Mas decidi que falar mais do que seis jogos seria trapaça e me tiraria o sofrimento da escolha. Enfim, uma lista é sempre uma opinião e eis a minha. Discordâncias não só são bem-vindas: são incentivadas.

Vasco 3×2 São Cristóvão

Campeonato Carioca. 12 de agosto de 1923. Estádio General Severiano, Rio de Janeiro

Elenco do Vasco que foi campeão do Carioca em 1923 Foto: Reprodução
Elenco do Vasco que foi campeão do Carioca em 1923 Foto: Reprodução

Historiadores da bola costumam colocar a profissionalização do futebol como divisor de águas na trajetória dos clubes brasileiros.
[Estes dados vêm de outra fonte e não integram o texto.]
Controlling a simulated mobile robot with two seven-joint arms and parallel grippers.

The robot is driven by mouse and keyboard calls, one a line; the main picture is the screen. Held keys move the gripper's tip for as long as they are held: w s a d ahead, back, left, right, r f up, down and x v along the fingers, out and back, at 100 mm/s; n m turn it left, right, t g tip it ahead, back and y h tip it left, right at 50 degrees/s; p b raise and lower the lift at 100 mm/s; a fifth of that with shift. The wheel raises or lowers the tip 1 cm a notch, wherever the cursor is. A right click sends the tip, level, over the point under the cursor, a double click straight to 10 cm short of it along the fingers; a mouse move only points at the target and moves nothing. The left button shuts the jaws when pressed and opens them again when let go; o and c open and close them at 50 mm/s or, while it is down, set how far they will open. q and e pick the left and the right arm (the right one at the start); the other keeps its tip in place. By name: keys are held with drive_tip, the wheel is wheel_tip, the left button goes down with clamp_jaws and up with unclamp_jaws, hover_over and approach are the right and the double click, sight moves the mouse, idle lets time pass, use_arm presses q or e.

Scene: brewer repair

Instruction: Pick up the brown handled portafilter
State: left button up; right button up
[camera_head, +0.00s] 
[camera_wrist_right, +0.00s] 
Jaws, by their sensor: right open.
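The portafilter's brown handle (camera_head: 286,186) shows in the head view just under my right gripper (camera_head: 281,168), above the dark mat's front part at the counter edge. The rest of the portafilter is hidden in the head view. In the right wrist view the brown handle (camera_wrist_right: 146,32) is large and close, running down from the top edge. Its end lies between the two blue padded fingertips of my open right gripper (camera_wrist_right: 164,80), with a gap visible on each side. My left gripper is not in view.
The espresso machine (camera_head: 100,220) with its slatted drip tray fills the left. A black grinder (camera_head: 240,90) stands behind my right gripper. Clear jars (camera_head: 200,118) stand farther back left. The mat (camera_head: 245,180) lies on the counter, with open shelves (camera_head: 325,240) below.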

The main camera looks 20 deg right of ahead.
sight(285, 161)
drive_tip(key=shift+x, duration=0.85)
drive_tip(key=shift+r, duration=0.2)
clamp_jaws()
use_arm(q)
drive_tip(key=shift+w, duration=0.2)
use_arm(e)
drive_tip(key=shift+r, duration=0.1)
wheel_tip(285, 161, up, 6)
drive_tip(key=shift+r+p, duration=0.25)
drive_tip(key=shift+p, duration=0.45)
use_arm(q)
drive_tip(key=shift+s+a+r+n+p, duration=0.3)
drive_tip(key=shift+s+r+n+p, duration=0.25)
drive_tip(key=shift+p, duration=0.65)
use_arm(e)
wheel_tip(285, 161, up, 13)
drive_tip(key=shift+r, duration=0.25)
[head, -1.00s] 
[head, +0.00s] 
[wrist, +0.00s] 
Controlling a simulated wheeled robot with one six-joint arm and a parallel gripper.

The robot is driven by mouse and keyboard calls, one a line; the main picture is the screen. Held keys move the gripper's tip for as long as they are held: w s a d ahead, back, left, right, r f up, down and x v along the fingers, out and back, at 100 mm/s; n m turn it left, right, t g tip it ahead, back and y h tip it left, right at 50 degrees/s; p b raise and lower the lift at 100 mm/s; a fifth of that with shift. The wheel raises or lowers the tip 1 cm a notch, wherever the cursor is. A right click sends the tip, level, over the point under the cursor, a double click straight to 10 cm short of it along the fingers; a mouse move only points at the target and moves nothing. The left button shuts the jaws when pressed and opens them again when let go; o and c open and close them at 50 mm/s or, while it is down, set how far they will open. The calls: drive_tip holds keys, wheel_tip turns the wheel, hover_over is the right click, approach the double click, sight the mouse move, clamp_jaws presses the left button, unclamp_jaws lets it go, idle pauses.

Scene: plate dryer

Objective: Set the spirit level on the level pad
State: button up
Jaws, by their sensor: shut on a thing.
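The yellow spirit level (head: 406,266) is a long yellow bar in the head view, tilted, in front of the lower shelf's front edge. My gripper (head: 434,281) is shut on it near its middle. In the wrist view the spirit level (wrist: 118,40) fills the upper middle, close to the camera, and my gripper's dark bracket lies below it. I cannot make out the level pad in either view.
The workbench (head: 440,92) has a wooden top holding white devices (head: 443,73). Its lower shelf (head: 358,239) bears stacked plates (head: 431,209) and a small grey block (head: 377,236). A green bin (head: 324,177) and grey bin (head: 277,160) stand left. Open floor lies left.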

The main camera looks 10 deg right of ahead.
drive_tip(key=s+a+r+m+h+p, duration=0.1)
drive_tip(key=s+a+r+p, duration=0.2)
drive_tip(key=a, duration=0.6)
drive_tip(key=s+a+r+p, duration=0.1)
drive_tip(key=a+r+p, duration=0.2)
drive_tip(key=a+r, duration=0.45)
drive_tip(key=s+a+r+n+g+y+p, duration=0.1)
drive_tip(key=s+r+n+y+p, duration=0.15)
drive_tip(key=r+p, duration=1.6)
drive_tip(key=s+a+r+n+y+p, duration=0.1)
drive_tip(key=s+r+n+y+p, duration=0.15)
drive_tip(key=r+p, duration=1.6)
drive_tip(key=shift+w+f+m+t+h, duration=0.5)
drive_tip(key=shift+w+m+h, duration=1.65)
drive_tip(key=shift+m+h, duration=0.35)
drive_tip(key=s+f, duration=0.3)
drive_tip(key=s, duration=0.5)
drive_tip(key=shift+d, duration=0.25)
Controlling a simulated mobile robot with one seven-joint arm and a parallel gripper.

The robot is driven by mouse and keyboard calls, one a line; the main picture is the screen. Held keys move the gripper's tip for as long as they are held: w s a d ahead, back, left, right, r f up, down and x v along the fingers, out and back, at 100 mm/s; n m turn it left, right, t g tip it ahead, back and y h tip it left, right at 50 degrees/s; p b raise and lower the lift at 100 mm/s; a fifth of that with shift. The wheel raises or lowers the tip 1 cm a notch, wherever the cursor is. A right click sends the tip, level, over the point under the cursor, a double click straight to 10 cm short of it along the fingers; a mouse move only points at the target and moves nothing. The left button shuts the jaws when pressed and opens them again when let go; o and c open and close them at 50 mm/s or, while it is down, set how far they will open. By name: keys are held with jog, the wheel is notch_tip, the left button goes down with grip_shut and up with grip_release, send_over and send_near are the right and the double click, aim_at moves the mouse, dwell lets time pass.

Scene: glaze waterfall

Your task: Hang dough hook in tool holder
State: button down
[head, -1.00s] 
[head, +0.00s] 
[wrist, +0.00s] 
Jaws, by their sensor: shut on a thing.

Por sempre preferir o que acontece dentro de campo a decisões fora dele, acho que o primeiro título carioca do Vasco, em 1923, é o ponto de ruptura. Ainda que muitos clubes populares tenham tido sucesso pelo país antes e depois do Vasco, a história do time de São Januário é mais saborosa e impactante. Em um Rio de Janeiro em que a glória no futebol ainda era reservada à elite dos clubes da Zona Sul, o Vasco enfrentou todas as dificuldades e preconceitos para vencer com os “Camisas Negras”: um time recheado de negros e pobres, de uma agremiação de comerciantes e descendentes de portugueses da Zona Norte da cidade. Não foi um título, foi uma pequena revolução.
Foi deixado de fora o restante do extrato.